Now Reeder can be pretty basic- and restaurants are usually prepared for children- I do believe we were never at a place that didn't have macaroni and cheese or grilled cheese or meatballs or chicken fingers- they do know the way to a two year old heart! There actually was some of this macaroni that made it to Reeder's heart. She did do a job on it and in short order. As you can see Marianne doesn't often feed her so we had to make up for it here in San Fran.

Using a fork- rather than fingers- slows the process a bit- But there is enthusiasm all along! (Notice most of what she orders are macaroni and cheese!- Definitely just like her Aunt Boo!)

But not to be discouraged- she was ready for the chop sticks! Even more amazing was that she was eating- Grama's favorite at Pacific Catch- grilled eel on a rice bowl.

As for Hayes- well he eats anyplace- anytime he get hungry! Though not much variety!

On the trail in Muir Woods or in the park while Reeder fed the ducks, whenever we stopped to eat, at fairly upscale restaurants, at the Discovery Center at Ft. Baker, and just about everywhere else we went. The boy doesn't have variety, but he does eat often. He is ready to dig into grown-up food as soon as his 6 months probation is up. Every time we ate he looked at and grabbed at our food, until he just gave up and went back to Mom's two course meal.

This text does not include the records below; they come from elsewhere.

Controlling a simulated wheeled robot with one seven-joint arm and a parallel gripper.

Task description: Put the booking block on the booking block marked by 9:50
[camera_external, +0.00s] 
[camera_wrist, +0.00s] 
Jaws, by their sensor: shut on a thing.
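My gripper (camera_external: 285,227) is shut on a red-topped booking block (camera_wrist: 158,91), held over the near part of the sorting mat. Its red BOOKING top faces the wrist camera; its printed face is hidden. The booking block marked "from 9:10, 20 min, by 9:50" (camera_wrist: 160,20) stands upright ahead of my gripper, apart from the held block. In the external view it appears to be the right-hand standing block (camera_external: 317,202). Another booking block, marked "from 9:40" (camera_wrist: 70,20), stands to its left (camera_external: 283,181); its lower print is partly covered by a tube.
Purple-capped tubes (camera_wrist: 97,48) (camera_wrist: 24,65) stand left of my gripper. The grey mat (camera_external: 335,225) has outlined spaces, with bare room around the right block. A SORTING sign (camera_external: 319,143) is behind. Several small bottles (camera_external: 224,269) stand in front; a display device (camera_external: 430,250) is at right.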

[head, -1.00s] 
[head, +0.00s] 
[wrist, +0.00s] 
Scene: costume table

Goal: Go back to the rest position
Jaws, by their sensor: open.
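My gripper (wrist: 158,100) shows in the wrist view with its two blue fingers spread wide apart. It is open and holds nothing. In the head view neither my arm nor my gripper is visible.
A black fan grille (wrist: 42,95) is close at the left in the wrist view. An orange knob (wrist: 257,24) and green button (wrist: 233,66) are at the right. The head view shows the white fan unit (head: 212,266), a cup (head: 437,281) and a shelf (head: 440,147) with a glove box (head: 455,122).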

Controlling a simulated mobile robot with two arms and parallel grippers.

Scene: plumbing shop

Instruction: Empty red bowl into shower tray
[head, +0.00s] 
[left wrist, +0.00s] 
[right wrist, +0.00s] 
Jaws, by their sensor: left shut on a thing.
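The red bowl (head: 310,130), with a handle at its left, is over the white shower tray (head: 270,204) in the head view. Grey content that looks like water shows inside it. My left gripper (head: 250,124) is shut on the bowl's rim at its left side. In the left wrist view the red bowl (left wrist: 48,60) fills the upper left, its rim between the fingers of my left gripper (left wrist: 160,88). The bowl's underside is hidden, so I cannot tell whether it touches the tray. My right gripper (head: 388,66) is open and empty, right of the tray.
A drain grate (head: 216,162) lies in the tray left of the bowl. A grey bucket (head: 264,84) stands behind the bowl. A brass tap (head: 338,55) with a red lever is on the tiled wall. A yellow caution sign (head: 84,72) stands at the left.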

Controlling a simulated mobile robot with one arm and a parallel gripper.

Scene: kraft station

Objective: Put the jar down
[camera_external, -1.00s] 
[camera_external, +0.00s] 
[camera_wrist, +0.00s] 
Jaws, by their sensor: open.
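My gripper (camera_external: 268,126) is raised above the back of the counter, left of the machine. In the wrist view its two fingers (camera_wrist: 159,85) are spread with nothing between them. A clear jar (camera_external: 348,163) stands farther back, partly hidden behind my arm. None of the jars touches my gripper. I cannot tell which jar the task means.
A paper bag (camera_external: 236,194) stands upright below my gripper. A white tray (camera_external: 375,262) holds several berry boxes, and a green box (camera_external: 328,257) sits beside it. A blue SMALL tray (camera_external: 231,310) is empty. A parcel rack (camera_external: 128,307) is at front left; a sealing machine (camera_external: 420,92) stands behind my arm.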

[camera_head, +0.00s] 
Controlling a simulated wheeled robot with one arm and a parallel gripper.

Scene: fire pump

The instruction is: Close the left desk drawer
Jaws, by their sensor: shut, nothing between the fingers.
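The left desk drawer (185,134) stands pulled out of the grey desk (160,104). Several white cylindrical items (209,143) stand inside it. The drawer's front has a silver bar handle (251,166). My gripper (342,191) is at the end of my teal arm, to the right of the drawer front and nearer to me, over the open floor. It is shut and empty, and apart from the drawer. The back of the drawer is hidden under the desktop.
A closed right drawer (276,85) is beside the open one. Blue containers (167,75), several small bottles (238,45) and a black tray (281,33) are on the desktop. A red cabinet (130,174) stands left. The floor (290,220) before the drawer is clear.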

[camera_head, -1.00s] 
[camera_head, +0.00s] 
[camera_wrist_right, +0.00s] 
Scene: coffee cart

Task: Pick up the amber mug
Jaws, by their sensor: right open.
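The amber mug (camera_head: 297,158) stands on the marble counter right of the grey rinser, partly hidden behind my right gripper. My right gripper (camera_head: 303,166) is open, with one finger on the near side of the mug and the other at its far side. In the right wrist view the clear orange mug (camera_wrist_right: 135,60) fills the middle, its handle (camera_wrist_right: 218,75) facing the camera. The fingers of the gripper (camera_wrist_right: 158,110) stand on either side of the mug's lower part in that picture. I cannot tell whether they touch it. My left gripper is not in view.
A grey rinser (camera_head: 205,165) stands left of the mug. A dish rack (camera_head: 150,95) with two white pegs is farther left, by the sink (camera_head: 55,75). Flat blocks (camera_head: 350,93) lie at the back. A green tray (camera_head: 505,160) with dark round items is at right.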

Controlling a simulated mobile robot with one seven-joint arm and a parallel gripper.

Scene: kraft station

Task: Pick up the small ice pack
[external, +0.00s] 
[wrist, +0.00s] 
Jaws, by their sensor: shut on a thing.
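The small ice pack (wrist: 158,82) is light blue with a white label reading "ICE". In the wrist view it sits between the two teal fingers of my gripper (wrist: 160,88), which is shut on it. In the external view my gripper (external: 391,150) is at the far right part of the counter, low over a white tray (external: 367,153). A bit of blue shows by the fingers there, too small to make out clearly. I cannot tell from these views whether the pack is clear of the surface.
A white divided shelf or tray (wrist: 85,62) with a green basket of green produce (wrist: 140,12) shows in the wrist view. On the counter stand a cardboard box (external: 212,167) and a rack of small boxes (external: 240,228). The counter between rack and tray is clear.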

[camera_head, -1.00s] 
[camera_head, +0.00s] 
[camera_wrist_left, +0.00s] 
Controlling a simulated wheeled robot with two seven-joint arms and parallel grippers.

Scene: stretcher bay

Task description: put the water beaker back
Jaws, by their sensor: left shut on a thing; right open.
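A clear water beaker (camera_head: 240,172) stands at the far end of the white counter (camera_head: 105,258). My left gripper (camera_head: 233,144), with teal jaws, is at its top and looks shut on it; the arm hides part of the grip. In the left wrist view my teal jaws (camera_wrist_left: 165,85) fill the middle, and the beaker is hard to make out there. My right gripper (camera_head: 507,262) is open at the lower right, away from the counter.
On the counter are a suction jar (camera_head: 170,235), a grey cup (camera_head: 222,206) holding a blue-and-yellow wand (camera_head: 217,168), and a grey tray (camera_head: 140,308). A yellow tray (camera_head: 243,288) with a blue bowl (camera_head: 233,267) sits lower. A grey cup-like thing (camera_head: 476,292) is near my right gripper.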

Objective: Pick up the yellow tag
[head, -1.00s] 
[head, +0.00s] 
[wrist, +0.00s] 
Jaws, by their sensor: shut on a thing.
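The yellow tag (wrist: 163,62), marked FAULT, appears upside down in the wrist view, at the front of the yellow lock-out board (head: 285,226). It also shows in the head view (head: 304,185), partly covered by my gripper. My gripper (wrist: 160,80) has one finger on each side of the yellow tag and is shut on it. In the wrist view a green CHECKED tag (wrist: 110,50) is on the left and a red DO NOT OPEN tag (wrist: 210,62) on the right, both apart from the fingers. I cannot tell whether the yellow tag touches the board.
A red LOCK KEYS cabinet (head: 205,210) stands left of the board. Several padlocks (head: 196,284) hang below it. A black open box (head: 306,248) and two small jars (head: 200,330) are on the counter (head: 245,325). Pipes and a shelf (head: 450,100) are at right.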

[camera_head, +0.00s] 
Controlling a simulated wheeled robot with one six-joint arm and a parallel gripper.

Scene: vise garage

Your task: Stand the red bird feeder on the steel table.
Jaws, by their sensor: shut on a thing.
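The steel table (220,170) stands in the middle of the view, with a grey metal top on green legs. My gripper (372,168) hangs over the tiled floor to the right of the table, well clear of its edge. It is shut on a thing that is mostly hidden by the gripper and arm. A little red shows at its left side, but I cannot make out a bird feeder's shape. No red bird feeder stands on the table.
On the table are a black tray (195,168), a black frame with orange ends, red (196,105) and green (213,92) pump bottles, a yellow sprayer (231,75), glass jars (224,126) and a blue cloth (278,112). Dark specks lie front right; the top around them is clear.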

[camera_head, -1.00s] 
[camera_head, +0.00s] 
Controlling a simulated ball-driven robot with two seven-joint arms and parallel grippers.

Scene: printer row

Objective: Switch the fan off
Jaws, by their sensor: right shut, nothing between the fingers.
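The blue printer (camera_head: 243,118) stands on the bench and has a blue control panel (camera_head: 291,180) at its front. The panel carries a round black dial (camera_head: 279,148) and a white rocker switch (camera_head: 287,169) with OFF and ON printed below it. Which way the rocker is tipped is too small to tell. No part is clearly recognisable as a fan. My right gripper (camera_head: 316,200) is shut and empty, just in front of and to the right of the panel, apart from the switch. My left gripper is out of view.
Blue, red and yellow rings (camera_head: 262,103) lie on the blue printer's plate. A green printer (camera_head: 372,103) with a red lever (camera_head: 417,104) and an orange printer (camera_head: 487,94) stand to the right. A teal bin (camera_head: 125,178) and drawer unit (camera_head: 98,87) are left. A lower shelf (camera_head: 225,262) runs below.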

And of course we had BALLGAME FOOD! Max just loves to see how much mustard I can get on my face and clothes at a ball game.

And did I mention that Ghirardelli Chocolate Sundaes at the Ballgame! And this I might add is above and beyond! I will miss these Sundaes when I return to Cincy- and the Reds! (Since both Giants and Reds have a propensity for losing the game won't be very different whether I am in Cincy or San Fran!). Baseball games are specifically designed for eating hot dogs, peanuts, and drinks. But in San Francisco, these poor fans need their usual fare that is above and beyond the normal, but then again this is San Francisco, and exactly what is normal here is still undetermined- think there is no normal here.

And Don introduced Reeder to the Shirley Temple!

So now we are the proud owners of a bottle of cherries and Grenadine- just waiting for a visitor with a passion for Shirley Temples! I bet I'll even be able to find a supply of little umbrellas somewhere in China Town.

And Reeder is a BIG HELP in the kitchen!

And we made a trip to a new ice cream parlor! She does like ice cream, but just couldn't decide which she liked best of the three different kinds we bought. A solution to that dilemma was to just eat all of them. Once again, poor Hayes just watched and hoped.

Good to the last drop!

PS: Kelly asked if I made marshmallows because homemade are better- or rather because of the experience. Well- I'm not sure how they fall out on the taste test- they are definitely different- denser- sweeter... But I do believe it is the experience- and just the fact they are homemade. I'll do them again. In fact- I'm going to do them when Amber comes for Christmas- I want her to have homemade marshmallows in her hot chocolate this Christmas.